I recently bought the second iteration of the Age of Conversation project, begun by bloggers Drew McLellan and Gavin Heaton, entitled the Age of Conversation 2: Why Don’t They Get It? The book is a collection of over 230 authors from around the world that talk about conversation and what it means to today’s world of marketing. I find this information fascinating because of it’s enormous impact on and insight into the digital world. As I read through I will be updating the blog with some of the books content and my thoughts.
Reg Adkins, in Veritus Exostra: The Truth Revealed, lists “six trail markers that can help us on our way toward shared meaning.”

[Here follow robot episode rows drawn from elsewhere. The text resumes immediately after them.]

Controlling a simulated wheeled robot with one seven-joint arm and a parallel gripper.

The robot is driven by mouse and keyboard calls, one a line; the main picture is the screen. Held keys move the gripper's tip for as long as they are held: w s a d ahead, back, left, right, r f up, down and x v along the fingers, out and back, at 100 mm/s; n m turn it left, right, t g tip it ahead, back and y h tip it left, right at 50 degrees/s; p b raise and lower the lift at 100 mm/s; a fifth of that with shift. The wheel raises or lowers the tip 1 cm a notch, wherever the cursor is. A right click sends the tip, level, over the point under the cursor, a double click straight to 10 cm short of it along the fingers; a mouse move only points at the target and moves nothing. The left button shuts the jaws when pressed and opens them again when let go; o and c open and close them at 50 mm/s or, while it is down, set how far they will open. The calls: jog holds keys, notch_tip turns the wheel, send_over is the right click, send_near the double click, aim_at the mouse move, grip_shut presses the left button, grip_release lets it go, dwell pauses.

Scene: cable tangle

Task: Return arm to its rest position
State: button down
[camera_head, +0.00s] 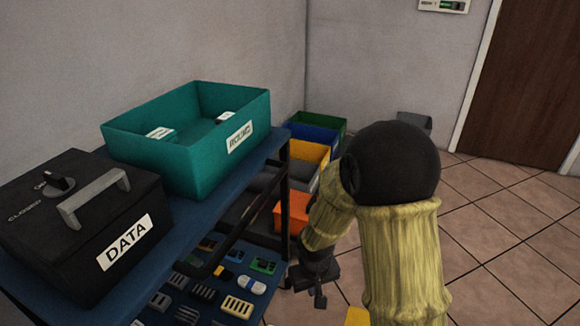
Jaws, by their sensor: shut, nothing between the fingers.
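My arm, in a yellow ribbed sleeve with a black elbow, stands at the right of the blue cart. My gripper (318,291) hangs low beside the cart's right edge, past the lower shelf. It points down, is shut and holds nothing. No part of it visibly touches the cart or the bins behind it.
A blue cart top (170,228) bears a black DATA box (75,255) and a teal bin (165,158). Connectors lie on its lower shelf (205,310). An orange bin (292,211) and other coloured bins stand behind. Tiled floor (500,230) is clear at right, before a brown door (530,85).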

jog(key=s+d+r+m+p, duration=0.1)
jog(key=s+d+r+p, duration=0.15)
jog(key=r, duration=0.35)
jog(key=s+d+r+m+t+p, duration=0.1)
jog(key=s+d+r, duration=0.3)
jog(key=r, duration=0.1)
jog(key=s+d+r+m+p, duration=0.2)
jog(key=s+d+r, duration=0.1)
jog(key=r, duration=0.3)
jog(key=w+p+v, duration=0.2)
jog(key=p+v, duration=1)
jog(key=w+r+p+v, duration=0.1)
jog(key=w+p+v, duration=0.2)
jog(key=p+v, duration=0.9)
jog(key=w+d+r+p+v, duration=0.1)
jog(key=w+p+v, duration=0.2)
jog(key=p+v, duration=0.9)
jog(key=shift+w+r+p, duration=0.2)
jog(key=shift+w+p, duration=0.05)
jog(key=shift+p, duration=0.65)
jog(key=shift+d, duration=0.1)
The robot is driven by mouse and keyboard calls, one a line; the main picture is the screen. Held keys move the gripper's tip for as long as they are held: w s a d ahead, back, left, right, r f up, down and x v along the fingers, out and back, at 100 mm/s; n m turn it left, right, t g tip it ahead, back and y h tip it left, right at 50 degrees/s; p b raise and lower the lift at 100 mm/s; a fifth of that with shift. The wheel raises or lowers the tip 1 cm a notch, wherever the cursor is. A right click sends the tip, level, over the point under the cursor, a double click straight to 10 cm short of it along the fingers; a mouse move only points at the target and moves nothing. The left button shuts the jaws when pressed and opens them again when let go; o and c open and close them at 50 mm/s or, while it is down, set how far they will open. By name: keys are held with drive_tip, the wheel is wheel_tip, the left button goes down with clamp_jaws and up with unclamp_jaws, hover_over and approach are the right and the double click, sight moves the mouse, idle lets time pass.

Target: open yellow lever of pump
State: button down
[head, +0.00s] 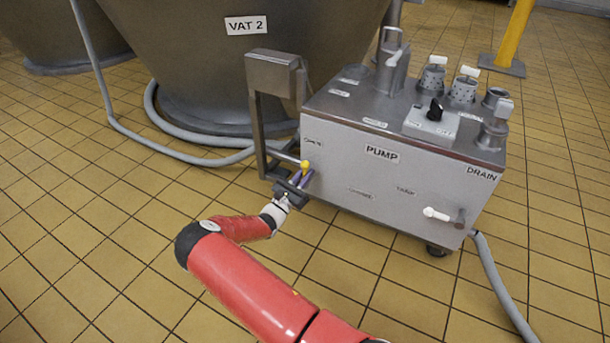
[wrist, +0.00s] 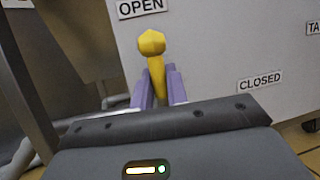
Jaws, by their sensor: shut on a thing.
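The pump (head: 380,150) is a grey metal box labelled PUMP on its front. Its yellow lever (head: 305,165) is at the left end of the front face. In the wrist view the yellow lever (wrist: 152,50) stands upright, with its round knob above my fingers. My gripper (head: 300,180) is shut on the lever, with one purple finger on each side of the shaft; the gripper (wrist: 160,88) also shows in the wrist view. The knob is just below the OPEN label (wrist: 142,7). The CLOSED label (wrist: 260,81) is lower right. The lever's lower end is hidden by my gripper.
VAT 2 (head: 230,60) stands behind the pump. A grey metal post with a box (head: 272,75) is left of the pump. A white-handled drain lever (head: 436,214) is at the front right. Grey hoses (head: 205,158) run on the left. The tiled floor in front is clear.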

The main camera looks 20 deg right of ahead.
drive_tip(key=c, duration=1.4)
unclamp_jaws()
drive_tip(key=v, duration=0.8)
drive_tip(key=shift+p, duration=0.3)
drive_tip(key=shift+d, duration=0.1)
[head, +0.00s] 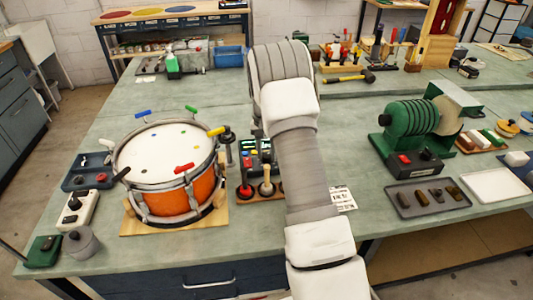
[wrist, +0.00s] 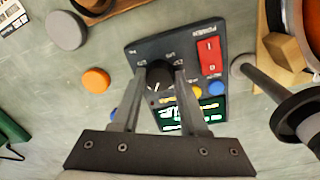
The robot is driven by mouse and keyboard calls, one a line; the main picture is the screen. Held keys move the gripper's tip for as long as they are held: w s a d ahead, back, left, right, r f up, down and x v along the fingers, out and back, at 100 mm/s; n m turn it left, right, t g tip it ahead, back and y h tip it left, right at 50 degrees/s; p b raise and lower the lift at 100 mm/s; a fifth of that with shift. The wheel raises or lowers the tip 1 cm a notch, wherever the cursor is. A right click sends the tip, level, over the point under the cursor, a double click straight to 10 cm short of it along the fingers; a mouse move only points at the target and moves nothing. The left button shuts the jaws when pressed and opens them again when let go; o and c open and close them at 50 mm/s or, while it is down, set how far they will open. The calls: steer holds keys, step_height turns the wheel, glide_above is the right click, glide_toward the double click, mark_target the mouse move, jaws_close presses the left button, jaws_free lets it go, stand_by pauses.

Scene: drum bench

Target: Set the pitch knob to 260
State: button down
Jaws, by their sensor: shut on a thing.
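The black pitch knob (wrist: 157,72) sits on a dark control box (wrist: 145,48), with small white scale marks around it and a white pointer line on its face. My gripper (wrist: 160,74) is shut on the knob, one finger on each side, in the wrist view. The scale figures are too small to read surely. The box also has a red power switch (wrist: 209,57), yellow and blue buttons and a green display (wrist: 190,117), partly covered by my fingers. In the head view the box (head: 250,150) shows left of my arm, which hides my gripper.
An orange drum (head: 168,190) stands left of the box. Upright round-topped tools (head: 266,187) stand close in front of it. A green machine (head: 412,125) and a dark tray (head: 430,197) are at the right. A printed card (head: 343,198) lies beside my arm.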

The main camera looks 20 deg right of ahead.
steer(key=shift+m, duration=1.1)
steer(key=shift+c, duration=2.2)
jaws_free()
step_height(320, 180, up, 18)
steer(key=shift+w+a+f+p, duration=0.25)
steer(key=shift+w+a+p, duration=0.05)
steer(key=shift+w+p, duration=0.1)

1. Edutaining is requisite: it’s about the reader/audience not the author/storyteller.
2. Remember the truth of conversing in faceless space: Six billion individual calling voices are just noise until they share a common concern.
3. The currency of conversation: consistent creativity is not an oxymoron.

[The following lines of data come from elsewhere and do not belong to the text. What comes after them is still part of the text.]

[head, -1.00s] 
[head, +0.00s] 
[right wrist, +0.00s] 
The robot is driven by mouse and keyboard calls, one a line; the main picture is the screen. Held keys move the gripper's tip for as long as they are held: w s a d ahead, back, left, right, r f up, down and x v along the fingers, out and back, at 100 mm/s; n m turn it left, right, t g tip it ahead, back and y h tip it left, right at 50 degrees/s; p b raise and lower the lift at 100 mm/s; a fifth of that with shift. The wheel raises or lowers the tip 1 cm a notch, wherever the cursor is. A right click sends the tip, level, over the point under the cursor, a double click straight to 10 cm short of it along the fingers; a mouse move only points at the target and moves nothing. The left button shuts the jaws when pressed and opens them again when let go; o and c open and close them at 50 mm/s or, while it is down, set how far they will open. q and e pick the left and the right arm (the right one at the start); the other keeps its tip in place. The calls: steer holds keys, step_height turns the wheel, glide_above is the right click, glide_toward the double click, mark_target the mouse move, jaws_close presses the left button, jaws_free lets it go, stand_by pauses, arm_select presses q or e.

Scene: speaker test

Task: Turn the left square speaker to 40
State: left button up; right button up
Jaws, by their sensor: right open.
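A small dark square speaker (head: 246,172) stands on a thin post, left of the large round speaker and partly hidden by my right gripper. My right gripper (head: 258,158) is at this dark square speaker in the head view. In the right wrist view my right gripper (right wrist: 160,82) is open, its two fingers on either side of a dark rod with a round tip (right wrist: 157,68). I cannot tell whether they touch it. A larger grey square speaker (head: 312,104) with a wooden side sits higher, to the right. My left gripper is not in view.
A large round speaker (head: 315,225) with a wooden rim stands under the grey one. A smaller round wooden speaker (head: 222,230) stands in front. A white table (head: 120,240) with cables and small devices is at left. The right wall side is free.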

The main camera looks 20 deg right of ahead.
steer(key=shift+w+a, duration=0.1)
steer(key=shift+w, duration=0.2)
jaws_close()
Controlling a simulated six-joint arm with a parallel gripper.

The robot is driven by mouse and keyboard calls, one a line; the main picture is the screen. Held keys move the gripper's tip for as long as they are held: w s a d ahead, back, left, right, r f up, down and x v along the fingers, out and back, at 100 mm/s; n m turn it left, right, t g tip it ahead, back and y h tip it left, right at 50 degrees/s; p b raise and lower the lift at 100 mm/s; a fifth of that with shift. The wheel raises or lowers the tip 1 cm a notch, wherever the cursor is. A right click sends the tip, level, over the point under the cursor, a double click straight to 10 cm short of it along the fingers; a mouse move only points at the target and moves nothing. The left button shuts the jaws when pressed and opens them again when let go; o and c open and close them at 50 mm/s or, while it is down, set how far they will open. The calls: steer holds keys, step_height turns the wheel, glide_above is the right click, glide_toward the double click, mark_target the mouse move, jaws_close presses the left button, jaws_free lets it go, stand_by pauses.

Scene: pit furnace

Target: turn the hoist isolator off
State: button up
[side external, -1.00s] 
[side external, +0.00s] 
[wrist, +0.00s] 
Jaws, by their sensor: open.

4. Inclusion, control and affection are universal needs; the tolerance levels for the same are not standard.
5. Suspension of disbelief: I must momentarily reject my own reality in order to embrace yours.
6. In five years electronic publications have transformed concepts of plagiarism, research, borrowing, and disowning into the Disneyesque concept Imagineering.
Adkins uses an illustration of your finger displacing water in a glass. The water represents a person and your finger is your message. Your message displaces what was in existence at that moment. The catch is, if you remove your finger from the glass, the water returns to it’s original state, now unaffected by your message. What was the long term impact of your conversation? “That is why people don’t get it. It’s not about inserting a message; it’s about communally finding meaning.”
People (viewers/customers/readers) are looking for a relationship, not a message. Use conversation as a way to build a lasting relationship, not as a technique to sell something. The lasting impact will be much greater.